No, I don’t know why.  I assume it is coding issue, and there is SOME reason that makes no sense to you and me.  I know that you and I consider it a bug, but the developers might well come back with “by design.”  The Lync documentation indicates that a user-level policy will work.  (note that the same documentation indicates that a voice policy needs to be assigned, and I agree, but dang, you can’t make a call without normalization, and the documentation says squatoosh about the dial plan scope level.)

The Fix

The short term fix was to add a 10 digit normalization rule to the Global Dial Plan.  That fixed the analog devices not dialing out correctly. There was joy in Mudville.

For the future, create a site or pool dial plan that has all requisite rules for that site. SBA installations are considered a site for this purpose.

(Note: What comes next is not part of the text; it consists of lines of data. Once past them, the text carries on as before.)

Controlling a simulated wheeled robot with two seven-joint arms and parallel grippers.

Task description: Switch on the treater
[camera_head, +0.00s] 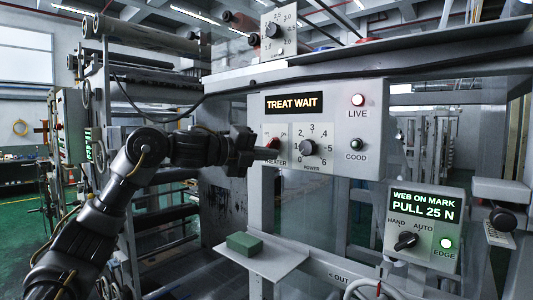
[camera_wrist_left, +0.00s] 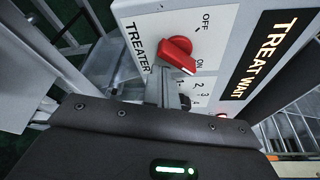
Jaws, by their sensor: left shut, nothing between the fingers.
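The treater switch is a red knob on a pale panel (camera_head: 345,120). In the left wrist view the red knob (camera_wrist_left: 177,52) sits between the TREATER label and the OFF and ON marks. The near end of its slanted handle lies close to ON. In the head view the knob (camera_head: 273,142) is partly hidden by my left gripper (camera_head: 277,154). My left gripper is shut and empty, its fingertips right at the knob; I cannot tell whether they touch it. The display (camera_head: 294,104) reads TREAT WAIT. My right gripper is not in view.
A black POWER dial (camera_head: 308,147) is close right of the fingertips. The LIVE lamp (camera_head: 358,100) glows; the GOOD lamp (camera_head: 357,144) looks dark. Below are a shelf (camera_head: 262,262) with a green block (camera_head: 244,244) and a HAND/AUTO box (camera_head: 425,232).

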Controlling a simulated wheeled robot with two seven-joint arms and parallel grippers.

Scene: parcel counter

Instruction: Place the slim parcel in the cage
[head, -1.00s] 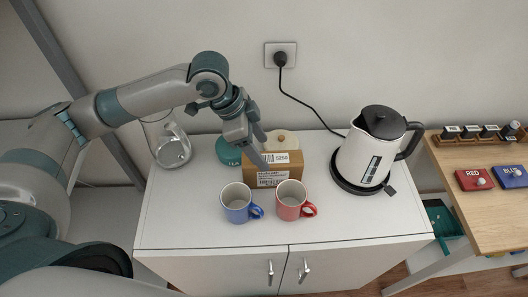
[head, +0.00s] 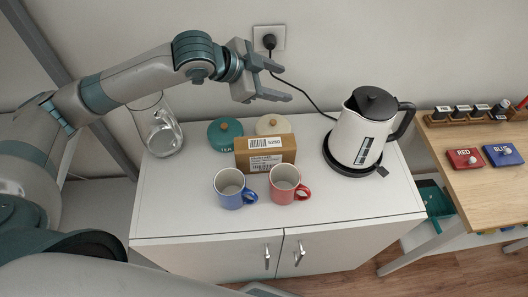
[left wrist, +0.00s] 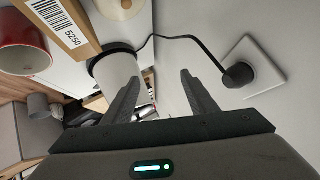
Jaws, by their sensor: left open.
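A brown cardboard parcel (head: 265,155) with white labels, which may be the slim parcel, stands on the white cabinet behind two mugs. In the left wrist view the parcel (left wrist: 58,28) shows at the upper left, outside my fingers. My left gripper (head: 285,84) is open and empty, raised above and behind the parcel near the wall. Its two fingers (left wrist: 158,98) point towards the wall and kettle in the left wrist view. I see no cage in either view. My right gripper is not in view.
A blue mug (head: 230,190) and a red mug (head: 284,186) stand before the parcel. Teal (head: 222,136) and cream (head: 271,125) lidded pots are behind it. The kettle (head: 357,132) stands right, its cord running to the wall socket (head: 270,37). A glass jug (head: 160,135) is left.

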This is current as of the December 2014 Lync 2013 CU.  I hope the SfB release addresses this, but I am not going to hold my breath.  What I intend to do is make sure that every site or pool has a dial plan, and that a user level dial plan is never assigned to a generic device. 

image

That should hold the barbarians at the gate, eh?

YMMV

1 comment:

Ricardo said...

"I hope the SfB release addresses this, but I am not going to hold my breath."

Do you have some personal connection into the sfb product group? If yes, you can write him/her a mail telling about the issue. Most probably they dont really care anyway. I have a couple of bugs reported in the past 2-4 years, all of them remained unresolved.